A landmark state pension law has been struck down By Sangamon County Circuit Court Judge John Belz.
The law was expected to fix Illinois’ $104.6 billion government retirement system debt but Judge Belz struck it down on the grounds that it was unconstitutional.
The judge ruled in favour of the public employee unions and retirees who had challenged the law. He maintained that a public worker pension could not be diminished or impaired.
“The state of Illinois made a constitutionally protected promise to its employees concerning their pension benefits,” Belz wrote. “Under established and uncontroverted Illinois law, the state of Illinois cannot break this promise.”
The Attorney General of Illinois Lisa Madigan has said that this decision will be appealed and will have to be expedited since the final decision could have significant financial impact on the state. Already the city is facing a $550 million increase for police and fire pension funding in 2016. If the high court upholds this ruling, the state’s pension payment could increase from $6.2 billion to $6.9 billion next year. However, if the suggested changes are upheld, the amount could go down to $5.9 billion.
Nearly a year ago, Democratic Gov. Pat Quinn and lawmakers had approved pension legislation that involved cost-of-living adjustments and required government employees to work longer before retirement and to pay a little less toward their pensions. The goal was to bring down the pension debt. However, the measure was not taken well and the union had sued.
A spokesman for the Democratic House Speaker Michael Madigan is confident that the ruling is just the first step and the law will be upheld by the Illinois Supreme Court. A representative from the Chicago Teachers Union called Belz ruling “a clear and total victory.”

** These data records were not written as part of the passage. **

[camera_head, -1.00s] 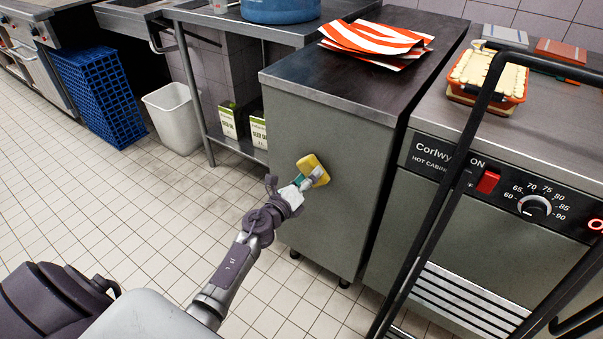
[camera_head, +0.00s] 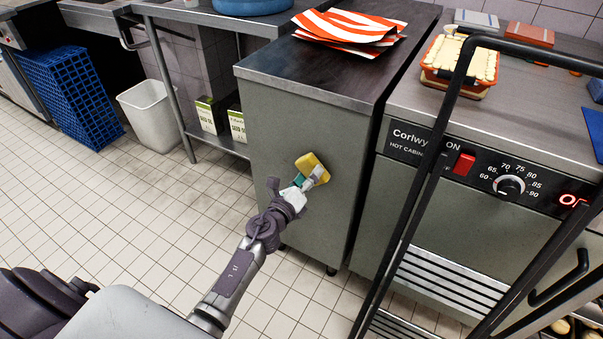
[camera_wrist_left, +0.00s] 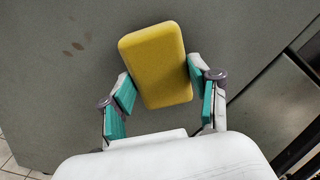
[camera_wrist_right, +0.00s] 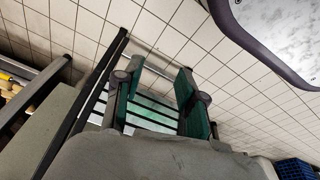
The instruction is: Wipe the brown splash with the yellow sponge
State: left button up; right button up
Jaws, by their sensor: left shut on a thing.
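The yellow sponge (camera_head: 310,165) is in my left gripper (camera_head: 307,179), in front of the grey side panel of a dark-topped cabinet. In the left wrist view the sponge (camera_wrist_left: 156,62) sits tilted between the teal finger pads of the left gripper (camera_wrist_left: 162,86), which is shut on it. The brown splash (camera_wrist_left: 75,46) shows there as a few small spots on the grey panel, left of the sponge and apart from it. I cannot make it out in the head view. My right gripper (camera_wrist_right: 156,95) is open, with nothing seen between its fingers.
The cabinet (camera_head: 290,130) carries red-and-white striped packets (camera_head: 350,30). A hot cabinet (camera_head: 430,170) stands to its right, with a black bar frame (camera_head: 425,170) in front. A white bin (camera_head: 153,113) and blue crates (camera_head: 72,95) stand left. The tiled floor between is clear.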

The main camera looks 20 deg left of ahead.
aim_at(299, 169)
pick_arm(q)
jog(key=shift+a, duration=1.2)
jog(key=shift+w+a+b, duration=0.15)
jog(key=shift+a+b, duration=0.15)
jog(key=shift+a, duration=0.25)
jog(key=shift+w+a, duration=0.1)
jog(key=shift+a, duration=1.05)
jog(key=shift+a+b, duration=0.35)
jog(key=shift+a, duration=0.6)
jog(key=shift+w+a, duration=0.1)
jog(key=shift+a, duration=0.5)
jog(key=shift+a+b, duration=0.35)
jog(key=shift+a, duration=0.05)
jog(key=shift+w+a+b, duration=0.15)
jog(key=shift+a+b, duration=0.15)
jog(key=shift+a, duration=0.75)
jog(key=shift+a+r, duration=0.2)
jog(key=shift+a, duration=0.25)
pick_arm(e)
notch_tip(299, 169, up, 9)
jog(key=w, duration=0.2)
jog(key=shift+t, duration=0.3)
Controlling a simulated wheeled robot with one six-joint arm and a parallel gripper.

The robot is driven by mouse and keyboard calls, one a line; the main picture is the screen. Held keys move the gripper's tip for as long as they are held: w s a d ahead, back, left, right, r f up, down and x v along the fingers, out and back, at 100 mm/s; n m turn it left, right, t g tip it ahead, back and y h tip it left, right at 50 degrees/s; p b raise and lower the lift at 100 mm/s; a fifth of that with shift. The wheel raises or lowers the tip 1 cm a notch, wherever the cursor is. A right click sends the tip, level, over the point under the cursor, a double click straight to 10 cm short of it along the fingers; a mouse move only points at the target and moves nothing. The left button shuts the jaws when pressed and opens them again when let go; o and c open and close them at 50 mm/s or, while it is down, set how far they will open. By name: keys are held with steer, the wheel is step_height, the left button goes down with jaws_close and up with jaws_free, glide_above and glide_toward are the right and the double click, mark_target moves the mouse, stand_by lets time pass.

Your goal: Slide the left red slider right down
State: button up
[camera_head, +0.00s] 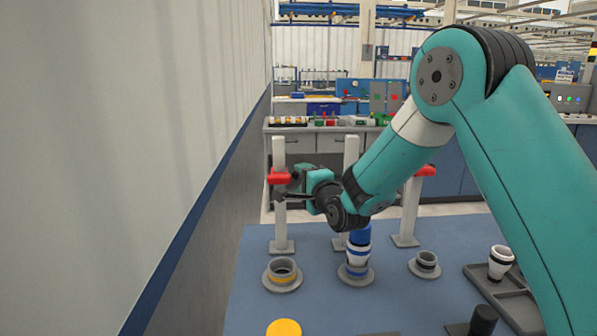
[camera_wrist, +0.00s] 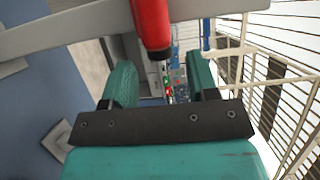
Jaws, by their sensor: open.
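The left red slider (camera_head: 279,177) sits high on the left white post (camera_head: 279,218) in the head view. In the wrist view the red slider (camera_wrist: 151,25) comes in from the top, and its lower end lies between the teal fingers. My gripper (camera_head: 293,184) is just right of the slider in the head view. In the wrist view my gripper (camera_wrist: 160,64) is open, with a finger on either side of the slider's end. I cannot tell whether either finger touches it.
Another red slider (camera_head: 426,170) is on the right post (camera_head: 409,212). The middle post (camera_head: 351,150) is partly behind my arm. Stacked pipe pieces (camera_head: 357,258) and a yellow-banded ring (camera_head: 282,271) stand on the blue table (camera_head: 250,300). A wall (camera_head: 170,130) stands close on the left.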

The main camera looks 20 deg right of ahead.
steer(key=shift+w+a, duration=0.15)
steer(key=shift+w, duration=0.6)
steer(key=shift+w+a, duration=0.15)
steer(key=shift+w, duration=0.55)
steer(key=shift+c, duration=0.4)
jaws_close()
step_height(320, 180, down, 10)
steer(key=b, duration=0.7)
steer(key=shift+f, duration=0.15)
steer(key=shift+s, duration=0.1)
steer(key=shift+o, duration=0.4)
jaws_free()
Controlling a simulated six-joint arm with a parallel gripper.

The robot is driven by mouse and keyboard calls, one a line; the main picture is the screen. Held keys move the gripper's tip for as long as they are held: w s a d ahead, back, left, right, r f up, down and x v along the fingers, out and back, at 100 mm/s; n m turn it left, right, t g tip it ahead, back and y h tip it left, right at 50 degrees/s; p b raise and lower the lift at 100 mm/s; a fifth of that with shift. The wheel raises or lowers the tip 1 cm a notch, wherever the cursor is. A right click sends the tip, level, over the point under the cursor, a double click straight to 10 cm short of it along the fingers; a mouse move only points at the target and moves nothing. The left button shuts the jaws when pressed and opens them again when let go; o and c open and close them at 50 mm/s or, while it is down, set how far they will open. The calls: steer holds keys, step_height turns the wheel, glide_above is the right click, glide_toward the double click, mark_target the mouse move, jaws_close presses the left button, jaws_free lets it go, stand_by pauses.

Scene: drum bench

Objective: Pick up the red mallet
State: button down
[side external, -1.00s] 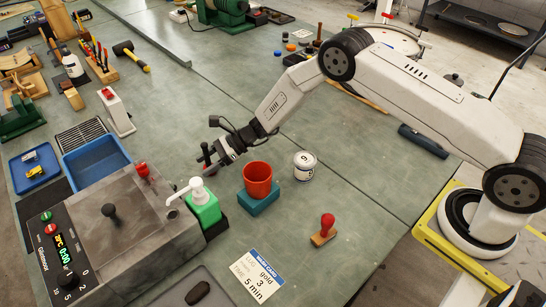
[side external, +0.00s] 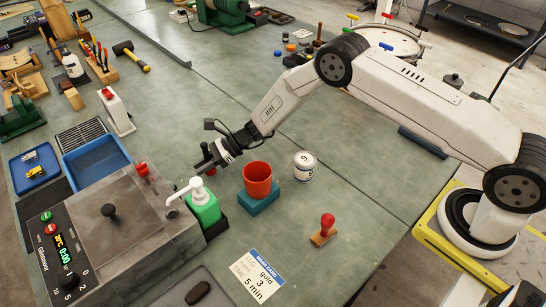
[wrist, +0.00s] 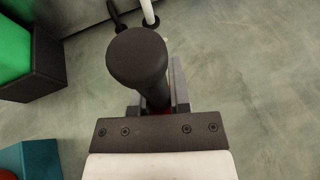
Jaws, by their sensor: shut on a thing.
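My gripper (side external: 207,160) is over the bench, just left of the red cup and behind the white pump bottle. In the wrist view, its jaws (wrist: 150,105) are shut on a thing with a thick dark handle and round dark end, taken to be the red mallet (wrist: 138,60). The handle end points toward the camera. A little red shows below it between the jaws, and the rest of the head is hidden. In the side view the mallet is small, with a red bit low beside the jaws.
The red cup (side external: 257,180) stands on a teal block (side external: 258,202), close right of my gripper. The green-and-white pump bottle (side external: 202,205) stands close in front. A white tin (side external: 304,167) and a red-knobbed stamp (side external: 326,228) are to the right.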

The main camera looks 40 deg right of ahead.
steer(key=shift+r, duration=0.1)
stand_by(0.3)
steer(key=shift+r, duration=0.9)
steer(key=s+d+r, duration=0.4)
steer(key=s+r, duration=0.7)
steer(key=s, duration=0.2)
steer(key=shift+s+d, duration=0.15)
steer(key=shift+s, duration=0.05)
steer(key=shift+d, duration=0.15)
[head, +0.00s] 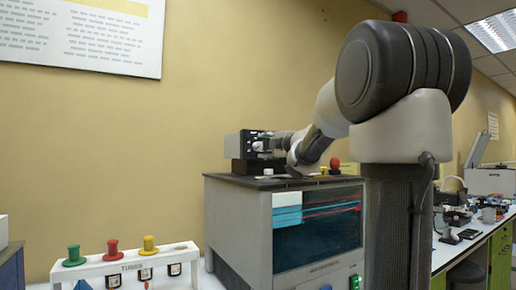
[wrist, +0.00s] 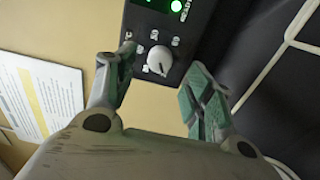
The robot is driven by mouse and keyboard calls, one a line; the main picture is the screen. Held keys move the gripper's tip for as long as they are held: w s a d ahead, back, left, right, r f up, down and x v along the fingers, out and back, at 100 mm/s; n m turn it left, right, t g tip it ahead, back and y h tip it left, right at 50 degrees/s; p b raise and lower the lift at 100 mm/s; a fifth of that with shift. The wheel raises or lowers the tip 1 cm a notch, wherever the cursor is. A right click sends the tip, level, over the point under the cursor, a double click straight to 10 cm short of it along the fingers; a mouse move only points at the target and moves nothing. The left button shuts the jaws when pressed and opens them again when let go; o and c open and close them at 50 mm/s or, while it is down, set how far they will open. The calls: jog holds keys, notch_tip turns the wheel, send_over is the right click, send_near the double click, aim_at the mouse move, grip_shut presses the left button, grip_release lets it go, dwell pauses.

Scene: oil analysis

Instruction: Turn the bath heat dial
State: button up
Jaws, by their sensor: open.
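The heat dial (wrist: 160,59) is a round white-grey knob with a pointer line, set on a black control panel (wrist: 148,30) with small markings around it. In the wrist view my gripper (wrist: 162,62) is open, with one green-padded finger on either side of the dial in the picture. I cannot tell whether the fingers touch it. In the head view the dark control unit (head: 240,146) sits on top of a grey cabinet-like bath (head: 237,215), and my gripper (head: 285,146) is close to its front face. The arm partly hides that face.
A red ball-topped knob (head: 335,163) stands on the bath top near my arm. A white rack (head: 120,266) with green, red and yellow knobs is at lower left. A cluttered bench (head: 470,240) runs along the right.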

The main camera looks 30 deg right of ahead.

Democratic Senate President John Cullterton has also supported the ruling and points out that while reforms may be urgent, there is no doubt that the rule of law is absolute. He had initially suggested a separate plan involving trade-offs worked out with a union coalition and he reiterated that there is still a constitutional way to confront the pension challenge and still uphold the law.
The ruling has received praise from unions and retirees but Mayor Rahm Emanuel has a lot riding on the final ruling by the Supreme Court. Emanuel was able to get a state law passed in Chicago that altered pensions for workers and laborers in Chicago.